A new programme by Godrej Culture Lab aims to give students a chance to explore a career in culture
During the internship, the participants will be interacting with collaborators and heads of cultural institutions across the city. Pics/Sneha Kharabe
It was sometime last year that Rohini Kottu, a student of Sion's SIES College of Arts, Science and Commerce, first heard of the Godrej India Culture Lab, an experimental ideas space in Vikhroli. At the time, the lab founder, Parmesh Shahani, and his team were at the college to talk about their new leadership programme, where students from various backgrounds would get a month-long internship at the centre. "When I found out about the contemporary issues and social causes that they were working on, I was hooked," says the 18-year-old, who plans to major in psychology.
Honing culture bugs
Today, Kottu and six other students have been selected from a pool of 100 applicants for the lab's new initiative that aims to familiarise students with the cultural scene and enable them to explore a career as curators and producers of culture. "Each year we try to come up with a new project on how we can serve the city better. We keep getting requests from students who want to intern with us, but we thought of making this more systematic and attracting people who are interested in humanities," says Parmesh Shahani, a TED Senior Fellow, who founded the lab seven years ago. "The idea was also to cross-pollinate by bringing together vastly contrasting people from different fields," he adds. Therefore, there are students from architecture, technology, design and so on.

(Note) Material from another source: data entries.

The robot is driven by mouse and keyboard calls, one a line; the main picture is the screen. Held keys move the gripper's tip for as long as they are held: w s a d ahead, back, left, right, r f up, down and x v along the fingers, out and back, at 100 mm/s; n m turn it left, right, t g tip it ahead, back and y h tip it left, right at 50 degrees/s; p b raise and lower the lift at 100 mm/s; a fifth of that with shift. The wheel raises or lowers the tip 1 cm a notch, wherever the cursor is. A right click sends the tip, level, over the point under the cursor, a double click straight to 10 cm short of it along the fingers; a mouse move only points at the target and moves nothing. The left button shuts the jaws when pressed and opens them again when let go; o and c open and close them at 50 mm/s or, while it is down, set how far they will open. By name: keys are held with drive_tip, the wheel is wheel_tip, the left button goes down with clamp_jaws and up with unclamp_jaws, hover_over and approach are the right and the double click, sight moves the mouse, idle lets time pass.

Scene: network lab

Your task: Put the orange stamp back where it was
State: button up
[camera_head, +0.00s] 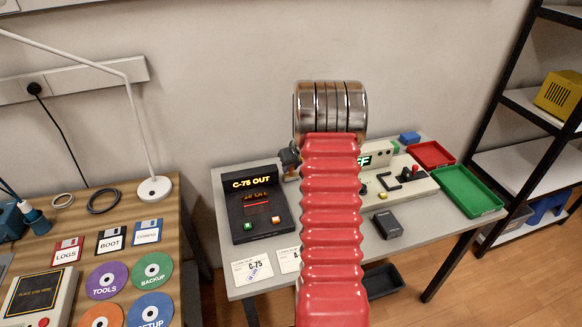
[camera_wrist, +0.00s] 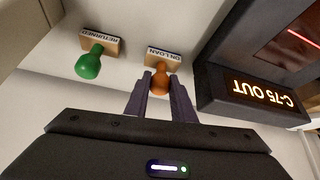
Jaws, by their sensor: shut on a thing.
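The orange stamp (camera_wrist: 161,66), with a wooden block marked ON LOAN and an orange knob, is in the upper middle of the wrist view. My gripper (camera_wrist: 160,82) has its two dark fingers shut on the orange knob, one on each side. Whether the stamp touches the surface below is unclear. A green stamp (camera_wrist: 91,62) marked RETURNED stands left of it in the wrist view, apart from my fingers. In the head view my red arm covers the middle of the grey table (camera_head: 405,240) and hides the stamps.
A dark C-75 OUT display unit (camera_head: 255,205) stands left of my arm; it is close to my fingers on the right of the wrist view (camera_wrist: 255,95). Paper cards (camera_head: 252,268) lie at the table's front. A control panel (camera_head: 395,180), a black box (camera_head: 387,224) and red and green trays (camera_head: 466,190) are right.

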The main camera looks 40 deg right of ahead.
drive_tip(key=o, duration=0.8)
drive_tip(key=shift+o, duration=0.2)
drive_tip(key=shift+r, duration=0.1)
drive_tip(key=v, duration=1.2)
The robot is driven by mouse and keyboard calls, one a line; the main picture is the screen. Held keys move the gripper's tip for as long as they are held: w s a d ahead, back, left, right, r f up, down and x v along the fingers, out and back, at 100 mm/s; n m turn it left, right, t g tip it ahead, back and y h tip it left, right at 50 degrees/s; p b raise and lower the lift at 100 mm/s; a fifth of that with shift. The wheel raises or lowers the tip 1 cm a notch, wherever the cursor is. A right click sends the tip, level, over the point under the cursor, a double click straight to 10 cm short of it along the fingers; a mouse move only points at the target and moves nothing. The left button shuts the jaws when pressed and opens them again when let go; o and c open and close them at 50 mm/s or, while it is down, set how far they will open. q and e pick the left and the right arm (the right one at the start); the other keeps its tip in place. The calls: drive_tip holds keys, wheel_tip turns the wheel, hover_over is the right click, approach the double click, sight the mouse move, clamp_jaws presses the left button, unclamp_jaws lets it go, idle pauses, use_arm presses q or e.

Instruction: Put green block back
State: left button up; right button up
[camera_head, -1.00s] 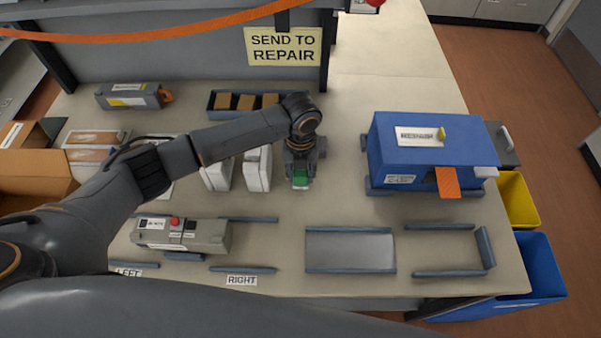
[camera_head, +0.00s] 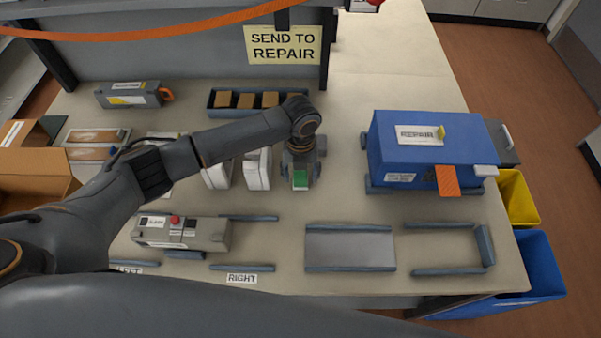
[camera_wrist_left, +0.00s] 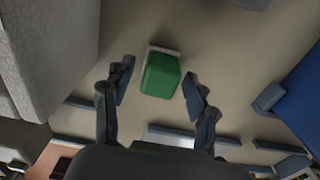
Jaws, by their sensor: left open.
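The green block (camera_head: 300,179) is near the middle of the bench, right of the white boxes. In the left wrist view the green block (camera_wrist_left: 160,75) lies between the two spread fingers, with a pale part along its far edge. My left gripper (camera_head: 301,172) is over the block, pointing down. In the wrist view the fingers of my left gripper (camera_wrist_left: 157,90) are open, with a gap on each side of the block. My right gripper is not in view.
White boxes (camera_head: 258,169) stand just left of the gripper. A tray of brown blocks (camera_head: 222,112) is behind. A blue machine (camera_head: 410,150) stands to the right. A grey tray (camera_head: 350,249) and a grey device with a red button (camera_head: 182,234) lie in front.

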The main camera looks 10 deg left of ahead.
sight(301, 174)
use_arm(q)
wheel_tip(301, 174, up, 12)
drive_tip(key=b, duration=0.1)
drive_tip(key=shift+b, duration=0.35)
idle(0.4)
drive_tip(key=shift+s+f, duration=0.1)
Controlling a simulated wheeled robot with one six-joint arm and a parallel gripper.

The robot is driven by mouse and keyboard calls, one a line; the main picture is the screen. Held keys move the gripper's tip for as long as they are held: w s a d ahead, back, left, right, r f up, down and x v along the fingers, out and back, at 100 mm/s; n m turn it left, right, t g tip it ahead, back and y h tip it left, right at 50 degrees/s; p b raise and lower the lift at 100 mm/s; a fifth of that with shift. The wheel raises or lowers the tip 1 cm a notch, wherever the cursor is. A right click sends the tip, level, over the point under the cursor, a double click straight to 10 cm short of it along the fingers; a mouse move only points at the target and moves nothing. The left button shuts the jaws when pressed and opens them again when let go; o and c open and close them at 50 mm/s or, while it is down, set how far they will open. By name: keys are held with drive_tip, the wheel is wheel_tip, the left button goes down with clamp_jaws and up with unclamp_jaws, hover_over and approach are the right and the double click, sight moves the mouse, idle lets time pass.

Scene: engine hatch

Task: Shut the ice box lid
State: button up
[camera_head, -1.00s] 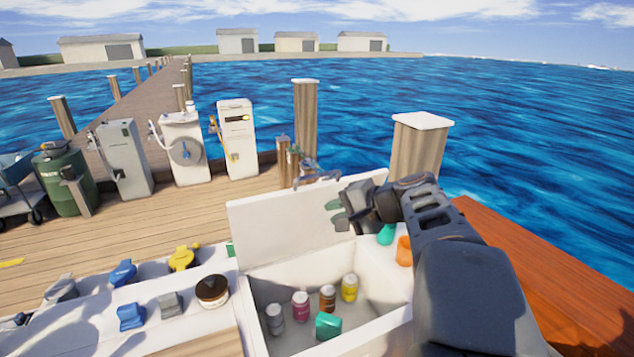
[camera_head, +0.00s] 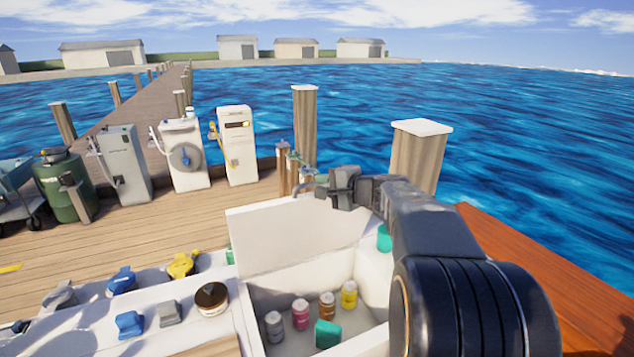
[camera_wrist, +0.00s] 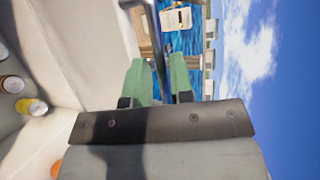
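The white ice box (camera_head: 372,285) stands open at the lower middle of the head view. Its lid (camera_head: 290,243) is raised, nearly upright at the box's far side. My gripper (camera_head: 322,184) is above the right part of the lid's top edge, and its fingers are hard to make out in the head view. In the wrist view, my gripper's green fingers (camera_wrist: 159,78) are apart, with a thin dark bar showing between them; its depth is unclear. The pale lid (camera_wrist: 95,45) shows to their left. I cannot tell whether the gripper touches the lid.
A brown-lidded jar (camera_head: 212,298) stands on the white counter at left. A wooden piling (camera_head: 418,160) rises behind my arm. Open water lies beyond.

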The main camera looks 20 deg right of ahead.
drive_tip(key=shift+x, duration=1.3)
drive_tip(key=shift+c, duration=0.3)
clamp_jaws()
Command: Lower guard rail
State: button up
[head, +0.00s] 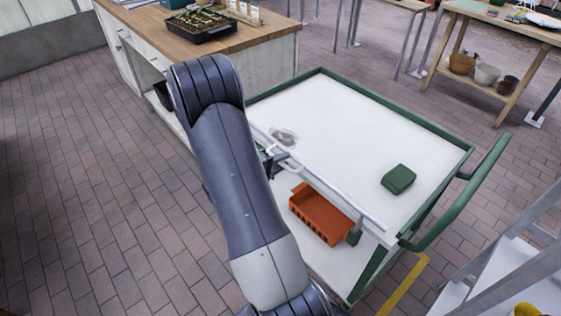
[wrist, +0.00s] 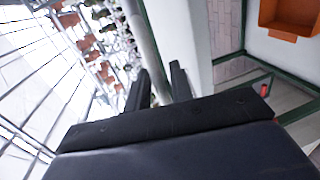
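The guard rail (head: 330,193) is a thin white bar along the near long side of the white-topped cart (head: 340,100). It shows at about the level of the cart top. My gripper (head: 274,161) is at the rail's left part, partly hidden by my arm. In the wrist view, the rail (wrist: 146,35) is a grey bar running between the two dark fingers of my gripper (wrist: 160,86). It fills the gap between them, so the gripper appears shut on it. The finger contact itself is partly hidden by the gripper body.
A dark green box (head: 398,179) and a clear object (head: 284,137) sit on the cart top. An orange bin (head: 320,213) is on the lower shelf. A green handle (head: 465,195) juts out at right. A wooden workbench (head: 250,38) stands behind. Brick floor at left is clear.

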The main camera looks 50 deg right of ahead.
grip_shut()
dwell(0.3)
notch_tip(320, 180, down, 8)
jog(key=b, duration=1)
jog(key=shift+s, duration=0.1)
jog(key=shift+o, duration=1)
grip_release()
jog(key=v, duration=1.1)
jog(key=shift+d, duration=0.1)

Godrej Culture Lab founder Parmesh Shahani's with the students
Pallavi Khare, a student of Tata Institute of Social Sciences, Chembur, says what drew her to apply for the internship was the lack of opportunities in the culture space. "The issues that the lab has been engaging in, such as caste, politics and gender are subjects that I have always been interested in," says Khare, who has also studied journalism at Kamala Nehru College, Delhi.
The process for the internship began over a year ago when students were asked to submit an application stating the changes they would like to see in the city and how they planned to go about it. This was followed by personal interviews. Harsh Vohra from School of Environment and Architecture, Borivli, one of the selected students, said in his application he talked about how the city could do with more sensitivity and inclusion. "I had earlier volunteered with the Sassoon Dock Art Project and Remembering Partition: Museum of Memories, which is when I started feeling strongly about social and cultural issues," he says.
The seven students were picked from 100 applicants.
During the internship, the participants will be interacting with collaborators and heads of cultural institutions across the city. Recently, they met Mortimer Chatterjee, director of Chatterjee & Lal, a gallery for contemporary and historical material, who spent two hours with them. "The cultural scene in Mumbai is quite inward looking and it can be hard for young people to feel they are a part of it. Through such an initiative, they are being introduced to us and vice versa and by this osmosis they become part of this bigger cultural community of the city," he says.
The course will culminate in a gala event put together by students titled Urdu Culture Now on June 8. "We came up with this after a lot of brainstorming. An event on reviving Urdu culture in the city got the thumbs up," says Ansh Shah, a student of Industrial Design Centre (IDC) at IIT Bombay.